Short problem: Extract from the listing each line in which the word "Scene" appears.

Manipulation episode records
────────────────

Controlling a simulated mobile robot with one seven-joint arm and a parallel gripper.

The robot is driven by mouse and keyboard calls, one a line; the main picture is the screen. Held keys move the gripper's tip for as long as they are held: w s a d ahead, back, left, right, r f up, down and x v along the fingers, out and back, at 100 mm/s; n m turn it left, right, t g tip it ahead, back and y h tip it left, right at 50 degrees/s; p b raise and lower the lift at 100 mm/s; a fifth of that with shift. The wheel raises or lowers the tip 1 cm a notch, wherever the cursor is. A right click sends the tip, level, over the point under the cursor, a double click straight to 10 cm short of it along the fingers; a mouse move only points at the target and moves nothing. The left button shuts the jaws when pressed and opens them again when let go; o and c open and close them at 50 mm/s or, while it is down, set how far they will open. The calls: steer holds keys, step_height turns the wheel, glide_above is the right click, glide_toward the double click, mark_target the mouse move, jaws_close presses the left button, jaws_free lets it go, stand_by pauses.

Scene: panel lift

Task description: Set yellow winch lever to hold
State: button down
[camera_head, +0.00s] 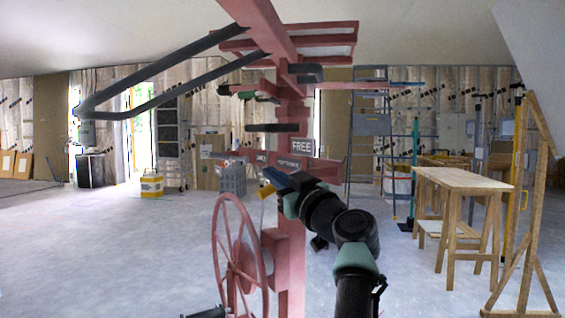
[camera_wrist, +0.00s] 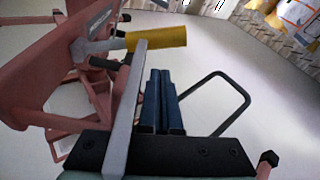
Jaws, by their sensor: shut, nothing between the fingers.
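The yellow winch lever (camera_head: 265,190) is on the red panel lift's post, just left of my gripper (camera_head: 276,178) in the head view. In the wrist view the lever's yellow grip (camera_wrist: 158,38) lies across the top, on a grey shank running left to the red frame. My gripper's dark blue fingers (camera_wrist: 161,78) are together and empty, with their tips just below the yellow grip. I cannot tell whether they touch it. A white-lettered FREE sign (camera_head: 302,147) is on the post above my gripper. Smaller signs (camera_head: 289,162) beside it are too small to read surely.
The red hand wheel (camera_head: 238,262) stands below and left of my gripper. The red post (camera_head: 291,265) rises beside it, with arms overhead. A wooden workbench (camera_head: 465,180) and a wooden frame (camera_head: 524,200) stand at right.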

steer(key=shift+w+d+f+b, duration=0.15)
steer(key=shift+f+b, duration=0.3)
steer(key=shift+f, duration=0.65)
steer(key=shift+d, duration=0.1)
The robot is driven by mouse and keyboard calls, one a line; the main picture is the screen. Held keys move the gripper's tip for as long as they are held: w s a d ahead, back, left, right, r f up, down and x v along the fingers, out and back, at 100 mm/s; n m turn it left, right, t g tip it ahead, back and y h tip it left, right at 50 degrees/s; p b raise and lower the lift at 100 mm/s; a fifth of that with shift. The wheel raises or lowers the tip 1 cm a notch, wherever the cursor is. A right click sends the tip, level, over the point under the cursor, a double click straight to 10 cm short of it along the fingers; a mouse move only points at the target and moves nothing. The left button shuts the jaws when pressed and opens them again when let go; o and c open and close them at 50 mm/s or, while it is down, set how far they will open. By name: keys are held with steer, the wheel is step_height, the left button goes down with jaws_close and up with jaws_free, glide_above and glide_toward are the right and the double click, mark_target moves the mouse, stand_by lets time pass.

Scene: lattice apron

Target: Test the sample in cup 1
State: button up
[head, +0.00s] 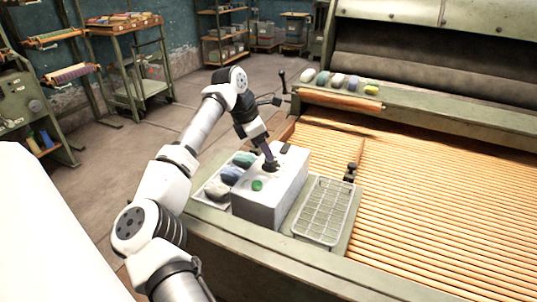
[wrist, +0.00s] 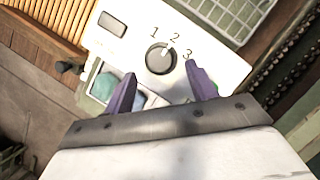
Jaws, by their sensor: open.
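The numbers 1, 2 and 3 are printed around the dial in the wrist view. The dial's pale mark seems to point toward 2. In the head view my gripper (head: 270,166) is low over the dial; contact is unclear. I see no cup clearly labelled 1.
A tray of coloured bundles (head: 230,175) lies left of the box. An empty wire rack (head: 325,210) lies at its right. Wooden slats (head: 440,200) fill the right side. Several coloured bundles (head: 340,81) sit on the ledge behind.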

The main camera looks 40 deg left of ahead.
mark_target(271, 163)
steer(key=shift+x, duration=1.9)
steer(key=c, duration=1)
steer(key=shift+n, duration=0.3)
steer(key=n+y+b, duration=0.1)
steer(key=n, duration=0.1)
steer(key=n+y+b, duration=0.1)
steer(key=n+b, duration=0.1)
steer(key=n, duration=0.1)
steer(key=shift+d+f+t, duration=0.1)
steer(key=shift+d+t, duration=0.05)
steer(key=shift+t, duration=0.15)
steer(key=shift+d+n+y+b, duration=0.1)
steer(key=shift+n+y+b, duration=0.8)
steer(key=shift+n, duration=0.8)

────────────────

Correct answer:
Scene: panel lift
Scene: lattice apron

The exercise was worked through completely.